- _TASK GOAL_
Find each line with the string "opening" and copy it.

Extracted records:
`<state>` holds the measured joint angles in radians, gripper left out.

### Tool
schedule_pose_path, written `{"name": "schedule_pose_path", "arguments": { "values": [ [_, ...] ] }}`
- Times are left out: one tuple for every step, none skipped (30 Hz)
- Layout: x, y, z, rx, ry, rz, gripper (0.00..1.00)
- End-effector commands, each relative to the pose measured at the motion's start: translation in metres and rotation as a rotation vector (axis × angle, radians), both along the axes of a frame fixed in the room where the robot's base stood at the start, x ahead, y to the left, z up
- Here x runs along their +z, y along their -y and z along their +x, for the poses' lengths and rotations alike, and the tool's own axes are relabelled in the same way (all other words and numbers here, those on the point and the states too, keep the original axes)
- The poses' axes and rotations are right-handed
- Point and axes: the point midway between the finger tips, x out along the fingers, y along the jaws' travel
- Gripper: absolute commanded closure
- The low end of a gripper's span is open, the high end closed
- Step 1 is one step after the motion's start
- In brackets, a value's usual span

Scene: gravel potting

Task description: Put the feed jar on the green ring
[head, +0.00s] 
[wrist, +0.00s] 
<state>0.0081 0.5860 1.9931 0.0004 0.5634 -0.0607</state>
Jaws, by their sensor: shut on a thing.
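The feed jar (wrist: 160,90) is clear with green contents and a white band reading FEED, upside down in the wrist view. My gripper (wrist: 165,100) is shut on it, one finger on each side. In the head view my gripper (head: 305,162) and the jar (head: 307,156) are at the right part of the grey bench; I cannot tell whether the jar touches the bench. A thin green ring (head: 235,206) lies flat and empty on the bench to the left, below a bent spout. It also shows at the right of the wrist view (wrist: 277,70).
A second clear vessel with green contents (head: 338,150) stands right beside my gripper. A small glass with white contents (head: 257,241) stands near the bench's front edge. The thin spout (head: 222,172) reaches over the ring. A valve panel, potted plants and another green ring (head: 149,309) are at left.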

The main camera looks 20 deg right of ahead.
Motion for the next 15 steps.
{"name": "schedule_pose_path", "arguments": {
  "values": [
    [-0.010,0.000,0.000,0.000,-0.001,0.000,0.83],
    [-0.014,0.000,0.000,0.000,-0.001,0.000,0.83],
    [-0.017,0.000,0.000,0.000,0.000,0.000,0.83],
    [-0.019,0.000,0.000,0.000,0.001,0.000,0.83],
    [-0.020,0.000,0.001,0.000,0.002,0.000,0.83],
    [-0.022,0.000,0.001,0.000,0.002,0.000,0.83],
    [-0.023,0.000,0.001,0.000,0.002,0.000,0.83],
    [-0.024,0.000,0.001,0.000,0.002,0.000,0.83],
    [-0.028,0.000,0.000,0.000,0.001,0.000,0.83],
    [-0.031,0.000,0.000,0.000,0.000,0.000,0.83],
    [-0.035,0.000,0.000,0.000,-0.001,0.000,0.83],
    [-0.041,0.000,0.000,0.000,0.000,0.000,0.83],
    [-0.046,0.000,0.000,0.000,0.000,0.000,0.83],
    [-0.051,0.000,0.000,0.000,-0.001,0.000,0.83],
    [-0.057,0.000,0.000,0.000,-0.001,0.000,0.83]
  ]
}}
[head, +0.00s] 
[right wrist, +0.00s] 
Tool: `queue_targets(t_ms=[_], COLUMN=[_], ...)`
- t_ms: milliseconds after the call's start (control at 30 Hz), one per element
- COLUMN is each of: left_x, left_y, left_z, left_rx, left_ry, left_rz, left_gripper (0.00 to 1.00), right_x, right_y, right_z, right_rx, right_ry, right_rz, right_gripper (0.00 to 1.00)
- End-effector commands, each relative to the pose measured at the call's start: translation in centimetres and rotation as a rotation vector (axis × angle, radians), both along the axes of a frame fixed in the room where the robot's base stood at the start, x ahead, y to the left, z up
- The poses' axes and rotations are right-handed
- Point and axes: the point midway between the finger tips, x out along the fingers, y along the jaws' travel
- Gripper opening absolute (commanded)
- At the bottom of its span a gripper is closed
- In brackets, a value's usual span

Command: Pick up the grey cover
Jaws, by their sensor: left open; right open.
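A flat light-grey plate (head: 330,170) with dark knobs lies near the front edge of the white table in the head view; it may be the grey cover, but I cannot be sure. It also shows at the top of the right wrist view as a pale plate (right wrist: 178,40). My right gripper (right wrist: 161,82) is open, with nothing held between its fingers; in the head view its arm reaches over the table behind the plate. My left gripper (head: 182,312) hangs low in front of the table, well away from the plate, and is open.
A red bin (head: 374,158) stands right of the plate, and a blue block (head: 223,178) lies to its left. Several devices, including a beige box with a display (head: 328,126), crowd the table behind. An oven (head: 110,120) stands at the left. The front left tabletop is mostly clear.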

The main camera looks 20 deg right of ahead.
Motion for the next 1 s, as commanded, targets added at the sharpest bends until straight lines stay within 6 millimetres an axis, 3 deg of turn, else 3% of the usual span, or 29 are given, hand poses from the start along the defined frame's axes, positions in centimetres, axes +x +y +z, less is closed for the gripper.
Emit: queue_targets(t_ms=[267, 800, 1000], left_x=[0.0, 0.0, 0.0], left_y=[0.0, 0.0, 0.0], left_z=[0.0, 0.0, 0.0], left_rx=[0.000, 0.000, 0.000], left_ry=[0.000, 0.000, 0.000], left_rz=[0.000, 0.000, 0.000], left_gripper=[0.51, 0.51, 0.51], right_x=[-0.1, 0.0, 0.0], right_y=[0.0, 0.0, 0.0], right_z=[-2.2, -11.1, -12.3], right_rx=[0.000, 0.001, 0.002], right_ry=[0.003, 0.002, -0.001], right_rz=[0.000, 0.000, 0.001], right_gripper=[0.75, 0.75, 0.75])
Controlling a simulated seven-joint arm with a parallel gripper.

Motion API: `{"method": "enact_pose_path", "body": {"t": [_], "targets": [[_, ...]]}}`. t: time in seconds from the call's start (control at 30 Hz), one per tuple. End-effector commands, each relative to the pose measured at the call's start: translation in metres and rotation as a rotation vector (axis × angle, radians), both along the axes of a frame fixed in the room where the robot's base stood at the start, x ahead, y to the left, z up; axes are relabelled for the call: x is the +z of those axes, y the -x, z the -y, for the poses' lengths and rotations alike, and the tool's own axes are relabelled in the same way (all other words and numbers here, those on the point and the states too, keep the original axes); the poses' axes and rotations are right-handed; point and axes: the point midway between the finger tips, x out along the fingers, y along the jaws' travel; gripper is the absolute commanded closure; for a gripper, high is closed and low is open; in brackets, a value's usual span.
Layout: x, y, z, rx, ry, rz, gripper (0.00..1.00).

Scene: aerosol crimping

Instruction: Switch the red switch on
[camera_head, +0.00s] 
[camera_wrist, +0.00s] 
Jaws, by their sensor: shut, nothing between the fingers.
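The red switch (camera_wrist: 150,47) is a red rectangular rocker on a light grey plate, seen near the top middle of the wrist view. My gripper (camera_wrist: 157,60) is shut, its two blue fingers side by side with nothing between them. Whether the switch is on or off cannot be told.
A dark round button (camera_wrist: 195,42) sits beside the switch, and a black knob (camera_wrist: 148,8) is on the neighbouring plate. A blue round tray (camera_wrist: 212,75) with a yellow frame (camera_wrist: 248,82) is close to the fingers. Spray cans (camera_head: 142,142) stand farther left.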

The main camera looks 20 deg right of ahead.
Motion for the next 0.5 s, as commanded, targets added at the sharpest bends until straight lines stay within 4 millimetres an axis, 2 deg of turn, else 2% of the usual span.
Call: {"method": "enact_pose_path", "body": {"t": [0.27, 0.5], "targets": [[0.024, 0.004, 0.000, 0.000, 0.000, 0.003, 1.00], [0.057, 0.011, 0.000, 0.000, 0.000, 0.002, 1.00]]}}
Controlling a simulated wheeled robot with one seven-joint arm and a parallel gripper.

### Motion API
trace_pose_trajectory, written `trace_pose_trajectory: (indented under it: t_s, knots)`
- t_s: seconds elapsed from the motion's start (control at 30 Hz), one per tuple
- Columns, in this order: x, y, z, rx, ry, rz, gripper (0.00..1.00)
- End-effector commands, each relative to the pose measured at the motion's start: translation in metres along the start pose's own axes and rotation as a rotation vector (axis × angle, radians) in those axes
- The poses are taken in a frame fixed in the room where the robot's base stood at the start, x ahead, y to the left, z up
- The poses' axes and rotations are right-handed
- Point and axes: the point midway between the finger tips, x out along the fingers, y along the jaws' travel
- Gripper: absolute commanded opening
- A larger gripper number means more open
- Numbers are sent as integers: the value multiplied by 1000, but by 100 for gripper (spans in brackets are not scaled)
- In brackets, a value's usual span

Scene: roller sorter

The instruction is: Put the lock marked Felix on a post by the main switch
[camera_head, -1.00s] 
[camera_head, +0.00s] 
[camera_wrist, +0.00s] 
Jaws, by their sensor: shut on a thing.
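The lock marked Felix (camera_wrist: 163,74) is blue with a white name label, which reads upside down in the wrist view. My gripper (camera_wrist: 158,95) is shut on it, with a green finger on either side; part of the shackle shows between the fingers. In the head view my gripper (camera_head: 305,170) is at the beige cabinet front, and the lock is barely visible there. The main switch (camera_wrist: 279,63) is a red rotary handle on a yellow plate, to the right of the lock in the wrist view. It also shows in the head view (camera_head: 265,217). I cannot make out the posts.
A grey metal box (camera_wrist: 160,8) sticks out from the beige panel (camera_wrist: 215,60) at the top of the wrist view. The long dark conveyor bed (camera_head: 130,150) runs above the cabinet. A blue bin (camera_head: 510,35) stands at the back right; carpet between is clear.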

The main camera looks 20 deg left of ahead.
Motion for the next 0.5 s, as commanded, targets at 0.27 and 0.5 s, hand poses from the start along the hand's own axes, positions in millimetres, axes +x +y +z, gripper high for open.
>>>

- _SOLUTION TO THIS PROBLEM_
- Gripper opening absolute (commanded)
- Gripper: absolute commanded opening

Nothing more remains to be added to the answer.